*GIVEN TASK:* Set out every line bearing the string "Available".

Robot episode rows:
::::

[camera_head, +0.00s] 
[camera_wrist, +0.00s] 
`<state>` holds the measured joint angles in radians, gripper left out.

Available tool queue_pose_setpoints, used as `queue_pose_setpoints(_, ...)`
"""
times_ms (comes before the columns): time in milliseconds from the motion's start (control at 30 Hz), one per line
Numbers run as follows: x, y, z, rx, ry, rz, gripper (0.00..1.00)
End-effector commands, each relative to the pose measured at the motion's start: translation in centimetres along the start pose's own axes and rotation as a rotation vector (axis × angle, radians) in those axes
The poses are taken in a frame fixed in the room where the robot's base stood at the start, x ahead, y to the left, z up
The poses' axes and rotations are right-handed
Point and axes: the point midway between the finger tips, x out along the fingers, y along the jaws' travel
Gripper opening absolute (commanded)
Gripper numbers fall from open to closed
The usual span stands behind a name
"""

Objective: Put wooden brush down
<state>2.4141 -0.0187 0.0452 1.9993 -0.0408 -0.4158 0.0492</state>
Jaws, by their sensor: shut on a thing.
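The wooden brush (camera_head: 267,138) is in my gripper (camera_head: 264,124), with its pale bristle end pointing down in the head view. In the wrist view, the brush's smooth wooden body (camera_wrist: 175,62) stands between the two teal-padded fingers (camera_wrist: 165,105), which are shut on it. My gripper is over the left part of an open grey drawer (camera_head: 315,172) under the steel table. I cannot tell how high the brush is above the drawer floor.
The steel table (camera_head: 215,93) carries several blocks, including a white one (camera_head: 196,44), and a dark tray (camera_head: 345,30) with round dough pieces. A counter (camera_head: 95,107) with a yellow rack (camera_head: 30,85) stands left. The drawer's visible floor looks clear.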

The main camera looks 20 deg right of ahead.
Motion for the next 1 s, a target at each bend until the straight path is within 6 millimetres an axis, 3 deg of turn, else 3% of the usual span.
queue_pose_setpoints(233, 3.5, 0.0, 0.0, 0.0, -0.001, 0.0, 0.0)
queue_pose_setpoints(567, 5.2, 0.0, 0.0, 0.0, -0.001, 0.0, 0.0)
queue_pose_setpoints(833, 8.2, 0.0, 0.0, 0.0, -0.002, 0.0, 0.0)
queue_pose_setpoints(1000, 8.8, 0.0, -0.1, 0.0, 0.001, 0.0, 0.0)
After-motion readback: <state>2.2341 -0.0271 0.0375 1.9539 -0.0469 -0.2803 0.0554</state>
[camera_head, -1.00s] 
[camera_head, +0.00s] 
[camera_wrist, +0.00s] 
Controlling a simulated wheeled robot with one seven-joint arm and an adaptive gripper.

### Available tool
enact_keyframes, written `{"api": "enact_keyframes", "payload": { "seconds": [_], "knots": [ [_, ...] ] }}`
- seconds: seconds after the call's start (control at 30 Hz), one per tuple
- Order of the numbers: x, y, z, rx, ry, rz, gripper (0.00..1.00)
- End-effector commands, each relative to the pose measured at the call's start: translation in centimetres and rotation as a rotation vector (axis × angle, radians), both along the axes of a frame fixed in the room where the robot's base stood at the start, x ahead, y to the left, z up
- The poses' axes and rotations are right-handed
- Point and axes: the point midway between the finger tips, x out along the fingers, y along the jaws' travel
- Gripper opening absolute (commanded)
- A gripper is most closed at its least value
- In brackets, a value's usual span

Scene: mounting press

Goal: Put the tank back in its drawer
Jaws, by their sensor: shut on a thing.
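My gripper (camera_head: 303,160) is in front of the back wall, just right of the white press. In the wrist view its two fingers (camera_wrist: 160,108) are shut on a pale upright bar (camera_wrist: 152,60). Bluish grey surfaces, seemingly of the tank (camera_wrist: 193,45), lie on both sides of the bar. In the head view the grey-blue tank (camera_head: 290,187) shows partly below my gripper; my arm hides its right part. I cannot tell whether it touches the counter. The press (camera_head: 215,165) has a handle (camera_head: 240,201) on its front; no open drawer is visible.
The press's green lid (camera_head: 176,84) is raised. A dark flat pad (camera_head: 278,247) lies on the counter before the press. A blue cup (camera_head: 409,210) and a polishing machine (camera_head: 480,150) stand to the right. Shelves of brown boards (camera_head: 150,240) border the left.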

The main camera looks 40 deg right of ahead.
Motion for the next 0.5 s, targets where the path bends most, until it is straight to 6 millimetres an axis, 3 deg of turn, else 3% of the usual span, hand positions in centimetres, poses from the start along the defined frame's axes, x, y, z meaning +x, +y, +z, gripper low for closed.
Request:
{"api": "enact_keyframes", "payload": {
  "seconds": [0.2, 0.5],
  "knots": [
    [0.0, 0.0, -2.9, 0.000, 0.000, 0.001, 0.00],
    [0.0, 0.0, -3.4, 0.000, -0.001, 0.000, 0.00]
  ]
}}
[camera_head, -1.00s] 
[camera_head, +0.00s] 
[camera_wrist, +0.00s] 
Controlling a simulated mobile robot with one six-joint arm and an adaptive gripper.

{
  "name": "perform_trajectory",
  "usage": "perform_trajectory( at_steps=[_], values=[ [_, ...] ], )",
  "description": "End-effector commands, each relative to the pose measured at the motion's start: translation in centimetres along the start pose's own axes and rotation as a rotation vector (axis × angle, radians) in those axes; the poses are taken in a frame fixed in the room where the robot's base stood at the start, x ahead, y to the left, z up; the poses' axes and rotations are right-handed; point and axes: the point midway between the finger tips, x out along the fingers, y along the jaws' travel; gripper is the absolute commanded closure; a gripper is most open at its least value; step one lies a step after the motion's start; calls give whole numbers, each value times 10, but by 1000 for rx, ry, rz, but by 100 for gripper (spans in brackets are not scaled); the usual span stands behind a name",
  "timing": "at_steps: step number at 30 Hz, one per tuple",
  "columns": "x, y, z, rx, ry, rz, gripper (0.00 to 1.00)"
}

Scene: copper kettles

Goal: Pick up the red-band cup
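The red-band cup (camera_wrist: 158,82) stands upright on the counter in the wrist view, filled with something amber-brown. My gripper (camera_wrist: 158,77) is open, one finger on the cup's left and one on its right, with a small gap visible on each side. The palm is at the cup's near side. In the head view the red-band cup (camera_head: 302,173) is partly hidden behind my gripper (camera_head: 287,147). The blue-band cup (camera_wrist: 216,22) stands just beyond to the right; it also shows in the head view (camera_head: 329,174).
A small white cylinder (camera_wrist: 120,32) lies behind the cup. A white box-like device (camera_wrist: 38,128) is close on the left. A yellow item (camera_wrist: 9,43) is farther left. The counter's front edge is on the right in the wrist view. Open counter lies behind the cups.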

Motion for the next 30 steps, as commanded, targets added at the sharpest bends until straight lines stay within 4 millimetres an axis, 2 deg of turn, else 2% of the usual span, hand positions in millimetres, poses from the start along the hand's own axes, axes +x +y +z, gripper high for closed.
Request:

::::

*THE SOLUTION:*
Available tool queue_pose_setpoints, used as `queue_pose_setpoints(_, ...)`
### Available tool

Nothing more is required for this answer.